(Robot trajectory data)
=======
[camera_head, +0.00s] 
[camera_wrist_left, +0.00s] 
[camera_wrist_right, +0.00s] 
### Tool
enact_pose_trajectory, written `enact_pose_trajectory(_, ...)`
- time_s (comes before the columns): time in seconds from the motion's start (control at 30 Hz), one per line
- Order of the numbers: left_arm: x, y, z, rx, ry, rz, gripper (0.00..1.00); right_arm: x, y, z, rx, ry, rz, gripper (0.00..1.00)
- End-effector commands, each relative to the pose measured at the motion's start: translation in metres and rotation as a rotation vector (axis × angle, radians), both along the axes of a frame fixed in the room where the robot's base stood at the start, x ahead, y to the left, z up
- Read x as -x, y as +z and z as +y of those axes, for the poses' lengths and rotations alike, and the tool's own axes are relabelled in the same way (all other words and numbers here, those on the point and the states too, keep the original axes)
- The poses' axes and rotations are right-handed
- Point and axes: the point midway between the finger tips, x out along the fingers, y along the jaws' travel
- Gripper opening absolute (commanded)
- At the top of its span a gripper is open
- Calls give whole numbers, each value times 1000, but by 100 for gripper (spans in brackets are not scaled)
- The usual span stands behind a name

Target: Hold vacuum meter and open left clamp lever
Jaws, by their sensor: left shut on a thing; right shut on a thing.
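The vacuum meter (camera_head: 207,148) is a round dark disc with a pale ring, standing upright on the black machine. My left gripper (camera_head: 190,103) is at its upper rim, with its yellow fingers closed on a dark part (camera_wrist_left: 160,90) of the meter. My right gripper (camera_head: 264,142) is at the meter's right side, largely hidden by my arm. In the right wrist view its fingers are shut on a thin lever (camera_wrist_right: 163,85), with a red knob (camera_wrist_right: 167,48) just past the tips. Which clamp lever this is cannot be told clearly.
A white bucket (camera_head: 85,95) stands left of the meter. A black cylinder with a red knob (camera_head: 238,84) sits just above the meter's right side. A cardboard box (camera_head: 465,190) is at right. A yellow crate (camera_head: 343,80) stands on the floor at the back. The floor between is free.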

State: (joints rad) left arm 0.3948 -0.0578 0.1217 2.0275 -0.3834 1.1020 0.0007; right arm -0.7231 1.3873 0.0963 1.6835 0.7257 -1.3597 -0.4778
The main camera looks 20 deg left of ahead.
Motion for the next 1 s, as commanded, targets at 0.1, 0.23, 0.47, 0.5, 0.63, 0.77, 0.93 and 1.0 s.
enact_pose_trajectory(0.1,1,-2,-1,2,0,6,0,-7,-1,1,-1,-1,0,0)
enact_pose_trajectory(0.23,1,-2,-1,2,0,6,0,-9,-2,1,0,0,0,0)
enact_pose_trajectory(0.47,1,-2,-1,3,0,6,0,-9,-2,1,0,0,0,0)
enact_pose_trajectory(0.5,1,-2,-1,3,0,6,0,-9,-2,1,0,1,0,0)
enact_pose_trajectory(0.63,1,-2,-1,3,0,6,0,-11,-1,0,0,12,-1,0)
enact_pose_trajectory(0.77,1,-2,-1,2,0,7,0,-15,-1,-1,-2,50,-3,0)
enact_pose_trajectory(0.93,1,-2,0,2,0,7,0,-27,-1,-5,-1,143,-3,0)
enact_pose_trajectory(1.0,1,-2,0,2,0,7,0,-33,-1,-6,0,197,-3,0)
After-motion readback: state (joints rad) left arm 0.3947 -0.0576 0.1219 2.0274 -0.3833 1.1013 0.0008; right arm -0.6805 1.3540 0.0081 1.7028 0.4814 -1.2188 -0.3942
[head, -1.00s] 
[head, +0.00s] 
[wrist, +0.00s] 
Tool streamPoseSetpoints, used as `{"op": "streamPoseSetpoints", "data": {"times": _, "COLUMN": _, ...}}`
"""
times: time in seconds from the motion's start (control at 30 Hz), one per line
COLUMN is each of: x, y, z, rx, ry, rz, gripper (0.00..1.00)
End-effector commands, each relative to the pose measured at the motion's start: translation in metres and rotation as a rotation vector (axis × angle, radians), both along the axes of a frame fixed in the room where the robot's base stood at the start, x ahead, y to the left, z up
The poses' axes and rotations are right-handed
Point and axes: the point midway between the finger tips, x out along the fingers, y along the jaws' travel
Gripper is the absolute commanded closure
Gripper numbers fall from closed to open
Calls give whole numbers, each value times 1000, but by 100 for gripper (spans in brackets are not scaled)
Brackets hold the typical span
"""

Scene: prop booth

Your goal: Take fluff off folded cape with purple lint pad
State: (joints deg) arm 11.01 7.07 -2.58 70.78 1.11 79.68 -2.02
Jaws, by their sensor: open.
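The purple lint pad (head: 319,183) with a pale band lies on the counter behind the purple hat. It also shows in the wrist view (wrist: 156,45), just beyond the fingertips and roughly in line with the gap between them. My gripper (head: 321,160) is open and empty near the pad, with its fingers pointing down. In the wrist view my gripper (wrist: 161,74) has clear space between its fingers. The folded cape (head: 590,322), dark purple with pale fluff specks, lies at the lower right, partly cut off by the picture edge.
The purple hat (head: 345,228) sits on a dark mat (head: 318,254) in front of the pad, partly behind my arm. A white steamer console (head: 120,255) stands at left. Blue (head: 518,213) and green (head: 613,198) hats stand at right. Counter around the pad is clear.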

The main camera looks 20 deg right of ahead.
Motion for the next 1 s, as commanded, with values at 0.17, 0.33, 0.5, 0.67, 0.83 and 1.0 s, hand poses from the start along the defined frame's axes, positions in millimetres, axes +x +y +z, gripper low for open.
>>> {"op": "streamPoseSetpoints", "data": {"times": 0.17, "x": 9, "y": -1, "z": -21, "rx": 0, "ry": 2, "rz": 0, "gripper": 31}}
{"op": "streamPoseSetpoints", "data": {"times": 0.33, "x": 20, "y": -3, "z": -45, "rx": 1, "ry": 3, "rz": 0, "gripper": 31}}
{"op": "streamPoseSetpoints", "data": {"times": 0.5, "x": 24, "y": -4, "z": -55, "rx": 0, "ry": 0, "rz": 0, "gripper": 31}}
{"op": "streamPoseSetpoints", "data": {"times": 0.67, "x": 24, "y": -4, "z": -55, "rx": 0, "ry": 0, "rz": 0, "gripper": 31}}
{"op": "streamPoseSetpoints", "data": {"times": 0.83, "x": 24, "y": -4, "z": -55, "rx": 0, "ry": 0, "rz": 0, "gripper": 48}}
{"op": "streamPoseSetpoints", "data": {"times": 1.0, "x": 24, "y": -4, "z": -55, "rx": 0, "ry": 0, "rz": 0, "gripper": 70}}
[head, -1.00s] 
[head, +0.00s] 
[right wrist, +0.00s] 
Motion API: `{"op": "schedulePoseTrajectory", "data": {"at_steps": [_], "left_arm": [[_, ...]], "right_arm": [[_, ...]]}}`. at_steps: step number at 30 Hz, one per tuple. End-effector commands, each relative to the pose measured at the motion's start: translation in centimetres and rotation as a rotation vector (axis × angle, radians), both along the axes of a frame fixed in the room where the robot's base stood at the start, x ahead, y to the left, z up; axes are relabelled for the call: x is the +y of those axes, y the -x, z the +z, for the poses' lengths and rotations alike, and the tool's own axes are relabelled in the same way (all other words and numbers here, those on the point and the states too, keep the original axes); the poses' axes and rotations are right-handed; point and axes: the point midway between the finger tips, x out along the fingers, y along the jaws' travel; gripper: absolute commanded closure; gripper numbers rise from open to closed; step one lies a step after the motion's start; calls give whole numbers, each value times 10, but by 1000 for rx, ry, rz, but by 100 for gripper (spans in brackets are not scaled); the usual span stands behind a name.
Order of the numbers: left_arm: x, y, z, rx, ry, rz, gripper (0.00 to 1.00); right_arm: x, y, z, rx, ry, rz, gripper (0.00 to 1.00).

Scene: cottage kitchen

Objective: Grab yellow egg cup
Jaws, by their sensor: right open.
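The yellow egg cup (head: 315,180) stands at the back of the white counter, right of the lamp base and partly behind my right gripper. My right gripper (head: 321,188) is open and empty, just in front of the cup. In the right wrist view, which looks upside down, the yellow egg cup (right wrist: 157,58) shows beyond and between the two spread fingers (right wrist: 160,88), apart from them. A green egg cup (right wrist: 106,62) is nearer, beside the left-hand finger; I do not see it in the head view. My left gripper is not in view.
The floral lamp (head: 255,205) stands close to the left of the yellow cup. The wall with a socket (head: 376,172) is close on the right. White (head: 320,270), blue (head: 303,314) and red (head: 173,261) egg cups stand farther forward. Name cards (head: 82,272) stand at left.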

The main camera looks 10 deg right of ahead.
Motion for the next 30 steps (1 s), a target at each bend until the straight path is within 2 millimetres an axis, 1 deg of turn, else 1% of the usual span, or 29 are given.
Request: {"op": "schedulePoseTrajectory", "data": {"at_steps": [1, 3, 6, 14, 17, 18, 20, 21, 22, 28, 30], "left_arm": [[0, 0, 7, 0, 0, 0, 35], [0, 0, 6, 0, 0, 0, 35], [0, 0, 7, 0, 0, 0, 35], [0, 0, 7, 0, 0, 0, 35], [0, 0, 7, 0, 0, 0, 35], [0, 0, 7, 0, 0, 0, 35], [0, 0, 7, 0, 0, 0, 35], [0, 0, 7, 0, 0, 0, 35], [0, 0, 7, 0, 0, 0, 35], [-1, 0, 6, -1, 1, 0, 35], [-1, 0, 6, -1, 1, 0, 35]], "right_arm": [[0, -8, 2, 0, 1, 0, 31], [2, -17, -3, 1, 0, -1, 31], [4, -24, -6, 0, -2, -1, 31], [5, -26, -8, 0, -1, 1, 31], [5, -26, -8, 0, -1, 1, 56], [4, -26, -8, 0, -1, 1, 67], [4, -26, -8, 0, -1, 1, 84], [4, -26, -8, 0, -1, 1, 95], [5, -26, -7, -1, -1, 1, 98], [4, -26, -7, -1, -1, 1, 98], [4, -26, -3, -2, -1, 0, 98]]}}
=======
▶ STATED TASK: Transcribe precisely the lines between the one that contains "(0.00 to 1.00)." and the one that contains "Objective: Grab yellow egg cup", counting those two lines as part of the range.

▶ FINAL ANSWER:
Order of the numbers: left_arm: x, y, z, rx, ry, rz, gripper (0.00 to 1.00); right_arm: x, y, z, rx, ry, rz, gripper (0.00 to 1.00).

Scene: cottage kitchen

Objective: Grab yellow egg cup

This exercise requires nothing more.